**WHAT THE TASK ASKS:**
Return each line of the material verbatim.

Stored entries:
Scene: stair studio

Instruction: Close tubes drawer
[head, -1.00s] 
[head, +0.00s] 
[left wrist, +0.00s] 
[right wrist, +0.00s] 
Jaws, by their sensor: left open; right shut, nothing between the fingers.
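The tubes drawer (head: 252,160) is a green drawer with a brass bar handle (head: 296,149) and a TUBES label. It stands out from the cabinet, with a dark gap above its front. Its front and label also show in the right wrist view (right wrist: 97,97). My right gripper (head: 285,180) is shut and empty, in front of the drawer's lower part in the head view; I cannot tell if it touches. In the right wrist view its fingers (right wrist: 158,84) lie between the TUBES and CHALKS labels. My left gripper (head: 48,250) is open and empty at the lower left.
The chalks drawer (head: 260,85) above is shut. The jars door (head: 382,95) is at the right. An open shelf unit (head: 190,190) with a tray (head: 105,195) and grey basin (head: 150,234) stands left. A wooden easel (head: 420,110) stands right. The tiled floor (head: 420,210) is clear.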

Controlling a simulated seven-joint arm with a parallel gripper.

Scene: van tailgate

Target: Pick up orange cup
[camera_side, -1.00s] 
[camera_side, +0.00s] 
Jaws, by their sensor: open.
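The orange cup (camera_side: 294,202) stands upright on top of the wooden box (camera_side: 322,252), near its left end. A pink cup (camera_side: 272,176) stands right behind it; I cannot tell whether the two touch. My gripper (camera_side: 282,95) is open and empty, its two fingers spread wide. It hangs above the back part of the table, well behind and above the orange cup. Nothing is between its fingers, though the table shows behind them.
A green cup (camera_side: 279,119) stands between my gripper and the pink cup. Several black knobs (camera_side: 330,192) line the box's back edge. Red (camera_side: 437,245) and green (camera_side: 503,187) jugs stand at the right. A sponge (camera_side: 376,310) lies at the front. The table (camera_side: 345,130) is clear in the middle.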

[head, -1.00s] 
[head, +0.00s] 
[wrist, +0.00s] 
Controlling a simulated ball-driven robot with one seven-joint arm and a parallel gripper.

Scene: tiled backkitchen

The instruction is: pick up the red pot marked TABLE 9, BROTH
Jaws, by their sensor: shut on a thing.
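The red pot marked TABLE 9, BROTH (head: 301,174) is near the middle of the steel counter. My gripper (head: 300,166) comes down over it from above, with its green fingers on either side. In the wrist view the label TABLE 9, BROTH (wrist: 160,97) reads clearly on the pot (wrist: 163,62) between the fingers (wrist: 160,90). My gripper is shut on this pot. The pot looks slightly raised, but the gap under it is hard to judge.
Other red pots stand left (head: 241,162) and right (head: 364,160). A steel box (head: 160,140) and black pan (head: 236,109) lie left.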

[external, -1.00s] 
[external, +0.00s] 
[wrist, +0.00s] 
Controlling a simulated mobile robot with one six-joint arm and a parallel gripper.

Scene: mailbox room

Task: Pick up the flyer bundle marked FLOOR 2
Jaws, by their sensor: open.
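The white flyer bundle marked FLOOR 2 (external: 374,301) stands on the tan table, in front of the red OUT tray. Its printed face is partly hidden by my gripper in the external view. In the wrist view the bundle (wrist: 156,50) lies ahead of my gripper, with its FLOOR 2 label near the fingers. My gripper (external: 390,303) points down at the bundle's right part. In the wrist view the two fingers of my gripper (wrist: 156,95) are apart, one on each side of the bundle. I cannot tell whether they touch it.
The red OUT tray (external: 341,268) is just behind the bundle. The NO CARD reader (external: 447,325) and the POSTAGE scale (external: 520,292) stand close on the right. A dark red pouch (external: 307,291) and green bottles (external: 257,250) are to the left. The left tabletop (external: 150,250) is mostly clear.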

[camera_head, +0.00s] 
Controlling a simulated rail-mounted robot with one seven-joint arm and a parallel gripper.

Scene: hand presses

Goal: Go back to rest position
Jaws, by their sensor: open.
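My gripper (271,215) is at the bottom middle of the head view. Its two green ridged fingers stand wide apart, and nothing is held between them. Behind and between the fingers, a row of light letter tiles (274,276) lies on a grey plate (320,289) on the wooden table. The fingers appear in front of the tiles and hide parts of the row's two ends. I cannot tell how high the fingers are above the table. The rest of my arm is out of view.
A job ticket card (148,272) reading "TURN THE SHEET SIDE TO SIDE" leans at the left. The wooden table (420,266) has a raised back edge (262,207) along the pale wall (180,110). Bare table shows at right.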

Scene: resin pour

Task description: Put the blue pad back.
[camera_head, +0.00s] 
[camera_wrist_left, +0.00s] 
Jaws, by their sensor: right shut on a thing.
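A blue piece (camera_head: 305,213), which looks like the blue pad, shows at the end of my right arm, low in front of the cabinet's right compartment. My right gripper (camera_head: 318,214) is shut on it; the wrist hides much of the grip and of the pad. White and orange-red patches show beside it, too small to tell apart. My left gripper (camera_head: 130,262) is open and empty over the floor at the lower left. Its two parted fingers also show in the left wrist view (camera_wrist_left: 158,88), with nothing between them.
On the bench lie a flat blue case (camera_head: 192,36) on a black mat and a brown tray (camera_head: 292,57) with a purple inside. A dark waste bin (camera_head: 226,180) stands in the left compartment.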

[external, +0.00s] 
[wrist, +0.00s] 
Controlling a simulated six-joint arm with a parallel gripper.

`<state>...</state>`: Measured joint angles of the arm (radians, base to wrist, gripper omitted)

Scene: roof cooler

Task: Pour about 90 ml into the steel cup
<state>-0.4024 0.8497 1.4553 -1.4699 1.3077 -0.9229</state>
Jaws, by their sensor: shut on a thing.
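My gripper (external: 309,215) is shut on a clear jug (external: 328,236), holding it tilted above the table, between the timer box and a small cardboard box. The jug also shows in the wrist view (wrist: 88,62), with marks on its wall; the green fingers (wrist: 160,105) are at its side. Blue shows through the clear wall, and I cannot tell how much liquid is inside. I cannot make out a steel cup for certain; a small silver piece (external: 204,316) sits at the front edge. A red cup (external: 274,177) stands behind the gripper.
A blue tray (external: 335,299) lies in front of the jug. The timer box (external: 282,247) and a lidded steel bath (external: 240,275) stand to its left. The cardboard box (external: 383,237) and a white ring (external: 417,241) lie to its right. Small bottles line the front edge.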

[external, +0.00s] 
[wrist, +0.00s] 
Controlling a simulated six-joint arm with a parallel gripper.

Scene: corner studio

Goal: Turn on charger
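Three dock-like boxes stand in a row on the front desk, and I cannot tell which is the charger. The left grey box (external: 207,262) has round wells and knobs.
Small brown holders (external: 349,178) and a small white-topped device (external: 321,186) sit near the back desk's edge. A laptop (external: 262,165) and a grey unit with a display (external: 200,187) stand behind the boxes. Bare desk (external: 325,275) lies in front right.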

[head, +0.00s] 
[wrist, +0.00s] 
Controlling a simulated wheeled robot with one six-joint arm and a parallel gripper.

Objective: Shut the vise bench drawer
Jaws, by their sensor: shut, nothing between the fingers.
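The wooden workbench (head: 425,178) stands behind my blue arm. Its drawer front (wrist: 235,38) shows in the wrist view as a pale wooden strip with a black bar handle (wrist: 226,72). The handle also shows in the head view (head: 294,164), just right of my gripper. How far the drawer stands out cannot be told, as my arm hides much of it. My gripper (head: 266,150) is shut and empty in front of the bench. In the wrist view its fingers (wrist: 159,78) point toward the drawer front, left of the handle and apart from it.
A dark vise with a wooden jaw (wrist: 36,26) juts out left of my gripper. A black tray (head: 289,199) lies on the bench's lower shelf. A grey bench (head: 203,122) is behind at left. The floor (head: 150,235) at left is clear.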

**CORRECT ANSWER:**
Scene: stair studio

Instruction: Close tubes drawer
[head, -1.00s] 
[head, +0.00s] 
[left wrist, +0.00s] 
[right wrist, +0.00s] 
Jaws, by their sensor: left open; right shut, nothing between the fingers.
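The tubes drawer (head: 252,160) is a green drawer with a brass bar handle (head: 296,149) and a TUBES label. It stands out from the cabinet, with a dark gap above its front. Its front and label also show in the right wrist view (right wrist: 97,97). My right gripper (head: 285,180) is shut and empty, in front of the drawer's lower part in the head view; I cannot tell if it touches. In the right wrist view its fingers (right wrist: 158,84) lie between the TUBES and CHALKS labels. My left gripper (head: 48,250) is open and empty at the lower left.
The chalks drawer (head: 260,85) above is shut. The jars door (head: 382,95) is at the right. An open shelf unit (head: 190,190) with a tray (head: 105,195) and grey basin (head: 150,234) stands left. A wooden easel (head: 420,110) stands right. The tiled floor (head: 420,210) is clear.

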Controlling a simulated seven-joint arm with a parallel gripper.

Scene: van tailgate

Target: Pick up orange cup
[camera_side, -1.00s] 
[camera_side, +0.00s] 
Jaws, by their sensor: open.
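The orange cup (camera_side: 294,202) stands upright on top of the wooden box (camera_side: 322,252), near its left end. A pink cup (camera_side: 272,176) stands right behind it; I cannot tell whether the two touch. My gripper (camera_side: 282,95) is open and empty, its two fingers spread wide. It hangs above the back part of the table, well behind and above the orange cup. Nothing is between its fingers, though the table shows behind them.
A green cup (camera_side: 279,119) stands between my gripper and the pink cup. Several black knobs (camera_side: 330,192) line the box's back edge. Red (camera_side: 437,245) and green (camera_side: 503,187) jugs stand at the right. A sponge (camera_side: 376,310) lies at the front. The table (camera_side: 345,130) is clear in the middle.

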[head, -1.00s] 
[head, +0.00s] 
[wrist, +0.00s] 
Controlling a simulated ball-driven robot with one seven-joint arm and a parallel gripper.

Scene: tiled backkitchen

The instruction is: pick up the red pot marked TABLE 9, BROTH
Jaws, by their sensor: shut on a thing.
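The red pot marked TABLE 9, BROTH (head: 301,174) is near the middle of the steel counter. My gripper (head: 300,166) comes down over it from above, with its green fingers on either side. In the wrist view the label TABLE 9, BROTH (wrist: 160,97) reads clearly on the pot (wrist: 163,62) between the fingers (wrist: 160,90). My gripper is shut on this pot. The pot looks slightly raised, but the gap under it is hard to judge.
Other red pots stand left (head: 241,162) and right (head: 364,160). A steel box (head: 160,140) and black pan (head: 236,109) lie left.

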[external, -1.00s] 
[external, +0.00s] 
[wrist, +0.00s] 
Controlling a simulated mobile robot with one six-joint arm and a parallel gripper.

Scene: mailbox room

Task: Pick up the flyer bundle marked FLOOR 2
Jaws, by their sensor: open.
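The white flyer bundle marked FLOOR 2 (external: 374,301) stands on the tan table, in front of the red OUT tray. Its printed face is partly hidden by my gripper in the external view. In the wrist view the bundle (wrist: 156,50) lies ahead of my gripper, with its FLOOR 2 label near the fingers. My gripper (external: 390,303) points down at the bundle's right part. In the wrist view the two fingers of my gripper (wrist: 156,95) are apart, one on each side of the bundle. I cannot tell whether they touch it.
The red OUT tray (external: 341,268) is just behind the bundle. The NO CARD reader (external: 447,325) and the POSTAGE scale (external: 520,292) stand close on the right. A dark red pouch (external: 307,291) and green bottles (external: 257,250) are to the left. The left tabletop (external: 150,250) is mostly clear.

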[camera_head, +0.00s] 
Controlling a simulated rail-mounted robot with one seven-joint arm and a parallel gripper.

Scene: hand presses

Goal: Go back to rest position
Jaws, by their sensor: open.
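My gripper (271,215) is at the bottom middle of the head view. Its two green ridged fingers stand wide apart, and nothing is held between them. Behind and between the fingers, a row of light letter tiles (274,276) lies on a grey plate (320,289) on the wooden table. The fingers appear in front of the tiles and hide parts of the row's two ends. I cannot tell how high the fingers are above the table. The rest of my arm is out of view.
A job ticket card (148,272) reading "TURN THE SHEET SIDE TO SIDE" leans at the left. The wooden table (420,266) has a raised back edge (262,207) along the pale wall (180,110). Bare table shows at right.

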Scene: resin pour

Task description: Put the blue pad back.
[camera_head, +0.00s] 
[camera_wrist_left, +0.00s] 
Jaws, by their sensor: right shut on a thing.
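A blue piece (camera_head: 305,213), which looks like the blue pad, shows at the end of my right arm, low in front of the cabinet's right compartment. My right gripper (camera_head: 318,214) is shut on it; the wrist hides much of the grip and of the pad. White and orange-red patches show beside it, too small to tell apart. My left gripper (camera_head: 130,262) is open and empty over the floor at the lower left. Its two parted fingers also show in the left wrist view (camera_wrist_left: 158,88), with nothing between them.
On the bench lie a flat blue case (camera_head: 192,36) on a black mat and a brown tray (camera_head: 292,57) with a purple inside. A dark waste bin (camera_head: 226,180) stands in the left compartment.

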[external, +0.00s] 
[wrist, +0.00s] 
Controlling a simulated six-joint arm with a parallel gripper.

`<state>...</state>`: Measured joint angles of the arm (radians, base to wrist, gripper omitted)

Scene: roof cooler

Task: Pour about 90 ml into the steel cup
<state>-0.4024 0.8497 1.4553 -1.4699 1.3077 -0.9229</state>
Jaws, by their sensor: shut on a thing.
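My gripper (external: 309,215) is shut on a clear jug (external: 328,236), holding it tilted above the table, between the timer box and a small cardboard box. The jug also shows in the wrist view (wrist: 88,62), with marks on its wall; the green fingers (wrist: 160,105) are at its side. Blue shows through the clear wall, and I cannot tell how much liquid is inside. I cannot make out a steel cup for certain; a small silver piece (external: 204,316) sits at the front edge. A red cup (external: 274,177) stands behind the gripper.
A blue tray (external: 335,299) lies in front of the jug. The timer box (external: 282,247) and a lidded steel bath (external: 240,275) stand to its left. The cardboard box (external: 383,237) and a white ring (external: 417,241) lie to its right. Small bottles line the front edge.

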[external, +0.00s] 
[wrist, +0.00s] 
Controlling a simulated six-joint arm with a parallel gripper.

Scene: corner studio

Goal: Turn on charger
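Three dock-like boxes stand in a row on the front desk, and I cannot tell which is the charger. The left grey box (external: 207,262) has round wells and knobs.
Small brown holders (external: 349,178) and a small white-topped device (external: 321,186) sit near the back desk's edge. A laptop (external: 262,165) and a grey unit with a display (external: 200,187) stand behind the boxes. Bare desk (external: 325,275) lies in front right.

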[head, +0.00s] 
[wrist, +0.00s] 
Controlling a simulated wheeled robot with one six-joint arm and a parallel gripper.

Objective: Shut the vise bench drawer
Jaws, by their sensor: shut, nothing between the fingers.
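The wooden workbench (head: 425,178) stands behind my blue arm. Its drawer front (wrist: 235,38) shows in the wrist view as a pale wooden strip with a black bar handle (wrist: 226,72). The handle also shows in the head view (head: 294,164), just right of my gripper. How far the drawer stands out cannot be told, as my arm hides much of it. My gripper (head: 266,150) is shut and empty in front of the bench. In the wrist view its fingers (wrist: 159,78) point toward the drawer front, left of the handle and apart from it.
A dark vise with a wooden jaw (wrist: 36,26) juts out left of my gripper. A black tray (head: 289,199) lies on the bench's lower shelf. A grey bench (head: 203,122) is behind at left. The floor (head: 150,235) at left is clear.

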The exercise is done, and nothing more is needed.